邻居和家教老师固然说了实话,但说话时多少有些偏袒纳德,因为在他们眼里,纳德是正经人,有身份的人,怎么可能说谎。而哈德特从穿着上看就不像有地位的样子。
导演虽然没有刻意表现,但他们居住的环境差距是很大的。
哈德特憋屈地说,我没有他能说会道。以头抢门,拿生命威胁,这何尝不是一种无奈下的妥协。
纳德的保释金4000W,西敏不是很困难地就交上了。而瑞茨却哭诉着乞求法官放过哈德特。
最经典的,是特梅的奶奶那句“普通阶层”了。还有”你还年轻,明年可以再生一个“。
影片中无处不在表示着阶层的分离。看大神的介绍就好,我只是补充了几个点。

4、人物形象

纳德

纳德有一个句式,很狡猾地推卸着自己的责任,利用着别人的爱。

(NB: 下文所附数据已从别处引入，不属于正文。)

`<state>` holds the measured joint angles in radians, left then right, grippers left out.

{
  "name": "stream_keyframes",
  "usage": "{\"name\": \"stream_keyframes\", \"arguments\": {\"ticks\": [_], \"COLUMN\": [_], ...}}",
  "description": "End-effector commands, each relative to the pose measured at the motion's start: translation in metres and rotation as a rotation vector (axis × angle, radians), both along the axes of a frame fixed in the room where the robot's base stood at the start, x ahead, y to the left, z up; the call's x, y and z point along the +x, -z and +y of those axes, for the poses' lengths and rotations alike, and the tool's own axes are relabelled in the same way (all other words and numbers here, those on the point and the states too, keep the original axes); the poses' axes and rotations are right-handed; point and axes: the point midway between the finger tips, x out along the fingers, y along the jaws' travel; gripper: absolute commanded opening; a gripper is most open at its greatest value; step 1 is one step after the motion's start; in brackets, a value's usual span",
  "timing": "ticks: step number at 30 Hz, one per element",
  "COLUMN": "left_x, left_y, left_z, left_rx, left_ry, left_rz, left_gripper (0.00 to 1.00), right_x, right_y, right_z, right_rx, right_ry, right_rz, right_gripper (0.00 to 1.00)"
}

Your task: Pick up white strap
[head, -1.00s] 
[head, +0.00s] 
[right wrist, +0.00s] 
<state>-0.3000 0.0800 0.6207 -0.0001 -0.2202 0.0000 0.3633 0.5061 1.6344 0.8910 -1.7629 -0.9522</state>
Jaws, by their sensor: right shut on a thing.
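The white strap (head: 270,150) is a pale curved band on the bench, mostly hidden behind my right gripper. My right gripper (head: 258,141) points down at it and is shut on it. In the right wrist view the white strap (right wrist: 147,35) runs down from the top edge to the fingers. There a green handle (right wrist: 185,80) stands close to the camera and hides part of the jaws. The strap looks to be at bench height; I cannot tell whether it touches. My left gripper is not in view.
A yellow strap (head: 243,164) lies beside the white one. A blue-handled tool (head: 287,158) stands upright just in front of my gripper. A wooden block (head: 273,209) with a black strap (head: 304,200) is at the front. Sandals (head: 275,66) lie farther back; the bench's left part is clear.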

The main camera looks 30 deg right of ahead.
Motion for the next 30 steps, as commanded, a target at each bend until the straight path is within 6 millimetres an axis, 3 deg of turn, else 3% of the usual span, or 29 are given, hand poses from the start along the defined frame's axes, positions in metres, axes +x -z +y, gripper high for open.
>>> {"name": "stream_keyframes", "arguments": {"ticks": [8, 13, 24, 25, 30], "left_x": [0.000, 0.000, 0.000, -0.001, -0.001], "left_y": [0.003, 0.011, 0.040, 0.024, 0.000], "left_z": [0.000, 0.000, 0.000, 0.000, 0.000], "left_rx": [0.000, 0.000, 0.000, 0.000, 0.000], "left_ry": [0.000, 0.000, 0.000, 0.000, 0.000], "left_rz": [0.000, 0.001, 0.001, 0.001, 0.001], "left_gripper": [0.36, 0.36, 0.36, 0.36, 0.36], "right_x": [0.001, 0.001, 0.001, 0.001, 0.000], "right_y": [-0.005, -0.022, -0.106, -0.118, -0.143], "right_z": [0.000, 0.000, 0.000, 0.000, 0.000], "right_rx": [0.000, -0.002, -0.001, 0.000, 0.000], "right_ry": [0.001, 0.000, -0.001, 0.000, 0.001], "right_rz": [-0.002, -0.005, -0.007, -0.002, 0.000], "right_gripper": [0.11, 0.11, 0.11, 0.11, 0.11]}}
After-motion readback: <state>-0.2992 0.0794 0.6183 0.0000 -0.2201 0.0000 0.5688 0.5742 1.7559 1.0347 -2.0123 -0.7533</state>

跟西敏离婚时说,“如果她想离开的话,我同意离婚。”跟女儿说,“如果你让我说,我就说。”这样当真狡猾不过。
但他却又真是一个好人。爱着他父亲,不离不弃,哪怕是跟妻子离婚;给父亲清洗身体的时候痛苦地抱着他哭泣,那是厚重的爱;没有起诉哈德特打了他(还有西敏)(当然在哈德特动手的时候他没有还手,性格上多少有些软弱);他在看到瑞茨哭诉的时候还帮她说话。这些他都没让哈德特知道,从这点看他是个正经人没错。而且最后因为女儿的缘故他还是妥协了。

西敏

很有女强人风范。拥有影片中最丰富色彩的头巾,这是她跟普通伊朗女人的分离。充满着西方女性的独立与自强精神。

瑞茨

可怜的小女人,为了替丈夫还债拖着怀孕的身体每天赶很远的公交做家政,干的都是又脏又累的活,却只能拿一点点钱。普通阶层女性的代表。

特梅

为了家庭勇于牺牲的少女,却在残酷的现实面前被迫长大。

哈德特


悲情的普通阶层男子。只是在我看来他打官司不过是为了出气和拿钱。

5、长镜头

在这个镜头前,特梅坐在椅子上,对面一个小男孩趴在母亲的腿上睡觉。她渴望这样的温馨,但是已经不可能了。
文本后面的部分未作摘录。